La profondeur d’investigation ne dépend que de la distance entre l’émetteur et le récepteur. La configuration utilisée par la méthode Slingram est celle où les deux bobines sont horizontales coplanaires (mode de mesure dipôle magnétique vertical).
Cette méthode permet l’étude de structures en pierres résistantes enfouies dans des sédiments fins plus conducteurs. Son principal avantage est sa facilité d’emploi et la rapidité d’exécution des mesures par rapport aux méthodes de prospection électrique précédentes.
1 - La méthode Slingram (EM31 et EM38)
L’EM31 est un système de prospection électromagnétique de forme très allongée comprenant à l’une de ses extrémités une bobine émettrice, à l’autre extrémité une bobine réceptrice, et au centre le boîtier enregistreur. Il donne directement des mesures de résistivité apparente du sol sur les 5 à 6 premiers mètres, en précisant la profondeur de l’anomalie.
Michel Martinaud au travail avec un EM 31
La conductivité (c’est-à-dire l’inverse de la résistivité) et les mesures en phase sont lues directement sur l’écran de l’enregistreur de données. Cet enregistreur peut être facilement relié à un ordinateur de façon à traiter rapidement les informations. Il peut être couplé à un GPS.

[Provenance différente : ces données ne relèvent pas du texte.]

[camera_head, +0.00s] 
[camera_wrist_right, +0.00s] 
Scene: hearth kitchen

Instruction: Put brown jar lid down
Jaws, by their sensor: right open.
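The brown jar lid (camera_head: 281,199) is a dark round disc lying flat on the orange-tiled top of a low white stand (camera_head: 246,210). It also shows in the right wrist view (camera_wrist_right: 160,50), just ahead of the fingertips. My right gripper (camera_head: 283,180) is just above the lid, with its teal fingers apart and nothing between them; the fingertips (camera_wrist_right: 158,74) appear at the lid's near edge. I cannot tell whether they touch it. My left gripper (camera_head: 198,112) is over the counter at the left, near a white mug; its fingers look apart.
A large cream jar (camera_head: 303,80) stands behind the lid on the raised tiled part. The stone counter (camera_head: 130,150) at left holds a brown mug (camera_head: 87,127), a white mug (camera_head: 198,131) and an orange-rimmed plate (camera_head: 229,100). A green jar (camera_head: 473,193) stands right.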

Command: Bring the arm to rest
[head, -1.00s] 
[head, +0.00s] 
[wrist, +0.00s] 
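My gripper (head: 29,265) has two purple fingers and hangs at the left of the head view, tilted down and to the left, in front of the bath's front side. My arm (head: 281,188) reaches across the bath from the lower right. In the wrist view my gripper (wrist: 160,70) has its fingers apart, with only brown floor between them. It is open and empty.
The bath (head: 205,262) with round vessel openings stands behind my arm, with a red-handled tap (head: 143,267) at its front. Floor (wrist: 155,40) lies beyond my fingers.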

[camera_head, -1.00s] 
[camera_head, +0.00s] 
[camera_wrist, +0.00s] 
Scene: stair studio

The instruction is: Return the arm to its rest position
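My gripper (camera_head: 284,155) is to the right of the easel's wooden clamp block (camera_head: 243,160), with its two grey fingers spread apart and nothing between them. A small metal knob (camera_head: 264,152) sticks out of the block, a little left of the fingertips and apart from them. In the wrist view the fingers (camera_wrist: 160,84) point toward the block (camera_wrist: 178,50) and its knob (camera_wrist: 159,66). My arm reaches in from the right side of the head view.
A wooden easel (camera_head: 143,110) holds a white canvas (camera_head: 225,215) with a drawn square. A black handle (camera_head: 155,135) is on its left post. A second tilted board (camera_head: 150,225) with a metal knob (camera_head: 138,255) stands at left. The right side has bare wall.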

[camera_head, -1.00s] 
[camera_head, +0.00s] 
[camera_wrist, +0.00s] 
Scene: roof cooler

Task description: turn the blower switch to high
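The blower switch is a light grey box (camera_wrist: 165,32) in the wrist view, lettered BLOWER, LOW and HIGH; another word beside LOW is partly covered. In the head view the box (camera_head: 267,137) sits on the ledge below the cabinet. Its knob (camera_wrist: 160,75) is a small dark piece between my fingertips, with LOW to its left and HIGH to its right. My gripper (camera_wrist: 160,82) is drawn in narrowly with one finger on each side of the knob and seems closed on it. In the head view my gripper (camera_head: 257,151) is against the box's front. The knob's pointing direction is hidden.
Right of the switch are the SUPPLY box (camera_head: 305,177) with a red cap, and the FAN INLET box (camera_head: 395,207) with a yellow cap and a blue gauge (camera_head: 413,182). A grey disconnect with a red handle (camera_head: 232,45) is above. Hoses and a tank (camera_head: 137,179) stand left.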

Cette technique utilise l’induction électromagnétique décrite précédemment sans contact avec le sol et sans faire de mesures à l’aide d’électrodes. Il s’agit d’un matériel léger permettant de prendre rapidement de nombreuses mesures sur une vaste zone. Les profondeurs d’investigation de l’EM31 de la Société Geonics vont de 0 à 6 m avec une mesure tous les 10 m² et son coût reste peu élevé. L’EM31 peut être couplé avec un panneau électrique. Le conductivimètre EM38 de la même Société atteint au maximum la profondeur de 2 m.
2 - Le radar géologique ou Radar-Sol ou GPR (Ground Penetrating Radar)

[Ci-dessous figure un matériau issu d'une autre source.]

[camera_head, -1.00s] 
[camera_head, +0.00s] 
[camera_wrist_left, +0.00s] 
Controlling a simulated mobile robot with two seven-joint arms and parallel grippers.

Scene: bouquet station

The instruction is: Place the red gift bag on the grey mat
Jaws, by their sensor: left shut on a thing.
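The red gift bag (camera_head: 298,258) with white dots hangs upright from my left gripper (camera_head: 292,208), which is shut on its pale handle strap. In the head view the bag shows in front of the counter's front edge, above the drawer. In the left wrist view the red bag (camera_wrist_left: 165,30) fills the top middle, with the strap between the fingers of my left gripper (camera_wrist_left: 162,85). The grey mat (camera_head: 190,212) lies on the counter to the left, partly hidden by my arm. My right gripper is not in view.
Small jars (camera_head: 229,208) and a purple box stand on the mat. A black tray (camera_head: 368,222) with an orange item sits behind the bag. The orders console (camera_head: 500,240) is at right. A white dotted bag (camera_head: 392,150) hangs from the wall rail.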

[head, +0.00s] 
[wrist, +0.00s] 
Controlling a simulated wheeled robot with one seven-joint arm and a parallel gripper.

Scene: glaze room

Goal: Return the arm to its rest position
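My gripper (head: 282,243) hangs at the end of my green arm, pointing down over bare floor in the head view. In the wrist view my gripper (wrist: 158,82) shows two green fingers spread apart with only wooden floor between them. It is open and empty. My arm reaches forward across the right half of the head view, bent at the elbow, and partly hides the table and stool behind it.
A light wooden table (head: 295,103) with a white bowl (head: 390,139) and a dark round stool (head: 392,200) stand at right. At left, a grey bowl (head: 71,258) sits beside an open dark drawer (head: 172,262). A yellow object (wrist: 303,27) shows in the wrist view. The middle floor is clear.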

Cet instrument utilise les ondes électromagnétiques pour déterminer les interfaces entre deux milieux de constantes diélectriques différentes. Pour qu’une investigation Radar donne le meilleur résultat possible, il est préférable que le milieu étudié soit très résistant électriquement et qu’il présente le moins de pertes diélectriques possibles. Les recherches en milieu argileux ne sont pas adaptées à cette méthode à cause de sa forte conductivité (résistivité inférieure à 50 Ω.m).

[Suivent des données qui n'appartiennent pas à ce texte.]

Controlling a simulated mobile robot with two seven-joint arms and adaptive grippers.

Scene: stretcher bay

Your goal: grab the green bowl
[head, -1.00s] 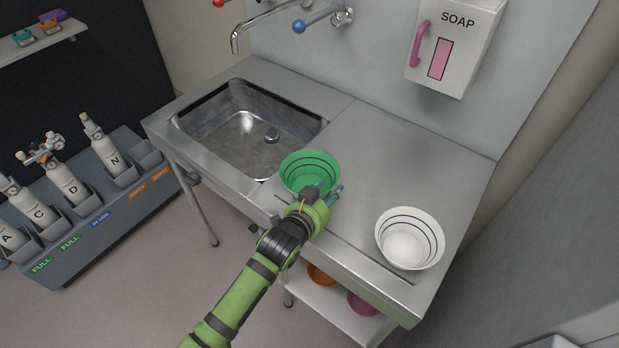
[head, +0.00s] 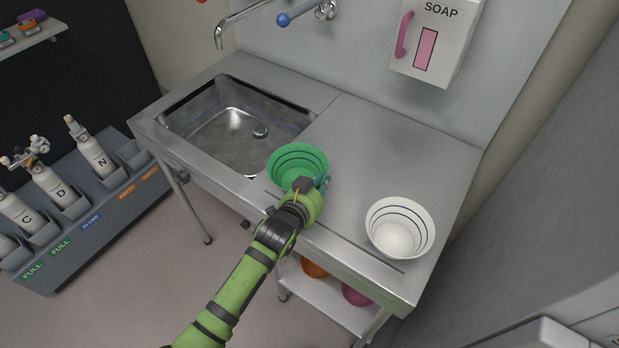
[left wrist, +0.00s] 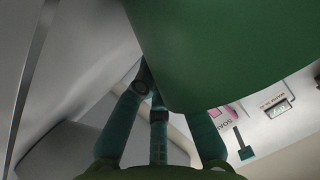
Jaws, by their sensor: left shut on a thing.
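The green bowl (head: 298,160) has dark rings inside and is at the sink's right front corner in the head view. My left gripper (head: 312,186) is at the bowl's front right side, shut on its rim. The bowl also fills the top of the left wrist view (left wrist: 225,45), against the teal fingers (left wrist: 158,110). I cannot tell whether the bowl's base touches the counter. My right gripper does not show.
A white bowl (head: 398,232) with dark rings stands on the steel counter (head: 385,150) to the right. The sink basin (head: 225,130) is at the left. A soap dispenser (head: 433,40) hangs on the wall. Orange (head: 314,267) and pink (head: 357,293) bowls sit on the lower shelf.

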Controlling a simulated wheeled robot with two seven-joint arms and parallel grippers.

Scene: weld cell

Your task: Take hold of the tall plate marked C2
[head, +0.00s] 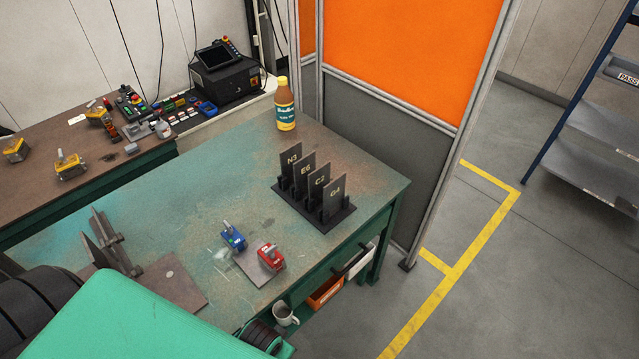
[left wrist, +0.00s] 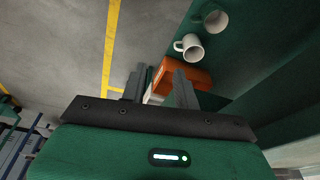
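The tall dark plate marked C2 (head: 319,181) stands upright in a black slotted rack (head: 345,216) on the workbench, in the head view. Similar plates stand beside it: N3 (head: 292,160) and E6 (head: 305,171) on one side, G4 (head: 334,193) on the other. My left gripper shows in the left wrist view (left wrist: 158,76), with its two fingers apart and nothing between them. It points down past the bench's side, away from the rack. In the head view I cannot make out its fingers. My right gripper is not in view.
A bottle (head: 285,105) stands behind the rack. Blue (head: 233,236) and red (head: 270,255) clamps sit in front of it, near the bench edge. A white mug (left wrist: 189,47) and orange bin (left wrist: 187,73) are low beside the bench. An orange-and-grey partition (head: 398,130) rises behind.

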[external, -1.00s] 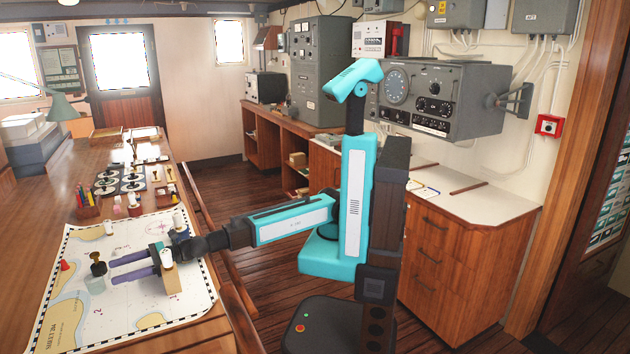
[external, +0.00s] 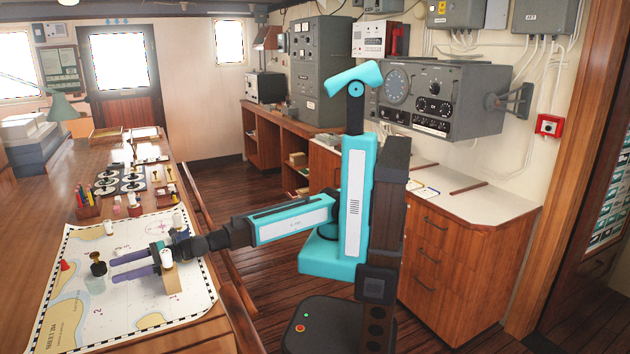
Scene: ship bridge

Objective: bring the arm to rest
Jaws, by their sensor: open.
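My gripper (external: 134,268) is at the end of my arm, low over the chart (external: 75,310) on the long wooden table. Its two purple fingers are apart and point left. A black stamp-like piece with a gold top (external: 97,264) stands just left of the fingertips, and I see nothing held between the fingers. A wooden block (external: 172,281) with a white piece (external: 167,258) stands close beside the near finger. I cannot tell whether they touch.
A red piece (external: 64,265) and a white piece (external: 108,227) stand on the chart. A pencil holder (external: 87,208) and a tray of round discs (external: 121,180) lie farther back. The cabinet (external: 460,250) stands on my right.

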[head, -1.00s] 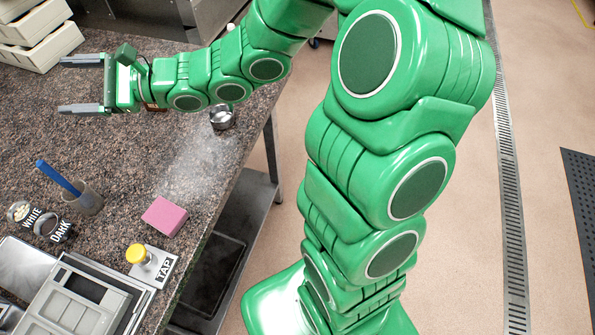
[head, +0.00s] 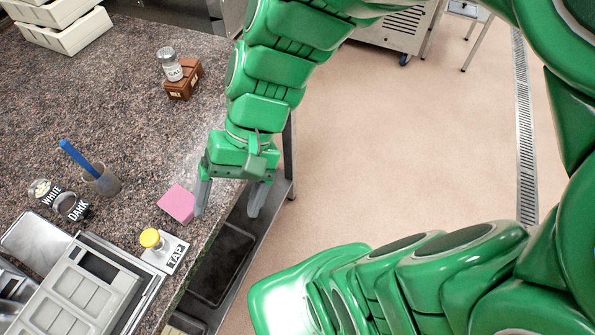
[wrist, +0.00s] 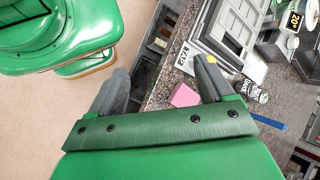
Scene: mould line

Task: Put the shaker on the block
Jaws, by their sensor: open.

Le dispositif est constitué d’une antenne émettrice, d’une antenne réceptrice, d’une unité de contrôle et d’un enregistreur. L’antenne émettrice émet de manière radiative des impulsions électromagnétiques de brève durée (de l’ordre des nanosecondes,10 puissance -9 secondes) centrées sur une fréquence précise. Ces impulsions se propagent dans le sol ; dès qu’elles rencontrent un changement des propriétés électriques du matériau (une interface), elles subissent une réflexion vers la surface. Toutes les réflexions sont enregistrées par un récepteur qui sera une autre antenne ou la même. Le temps de parcours des ondes est inférieur à 100 ns.
La profondeur de pénétration va dépendre de la longueur d’onde émise et de sa fréquence. La fréquence va dépendre de la taille de l’antenne. Les meilleurs résultats sont obtenus en archéologie avec des antennes de 200 à 500 MHz.
Radar géologique ou GPR
L’antenne Radar est traînée sur le sol, doucement et de façon régulière, le long d’un profil défini, avec un bon contact avec la surface du sol pour minimiser la réflexion par la surface du sol. Les résultats sont affichés en radargrammes, graphes représentant un temps double aller et retour en nanosecondes en fonction de la distance. Les profils sont placés côte à côte pour donner une image de la structure verticale du sous-sol. La coupe-temps est ensuite transformée en coupe-profondeur après détermination de la vitesse de propagation des ondes, caractéristique du milieu. Cette vitesse dépend de la constante diélectrique relative du matériau traversé, elle-même gouvernée par sa teneur en eau.
Comme les ondes électromagnétiques se propagent à 45°, un terrain de 1200 m² peut livrer ses secrets en une journée, à raison d’un passage tous les mètres. Cette méthode ne peut pas être utilisée s’il existe un écran métallique très conducteur dans le sol.
LA PROSPECTION PAR LASER
La méthode LIDAR (LIght Detection And Ranging)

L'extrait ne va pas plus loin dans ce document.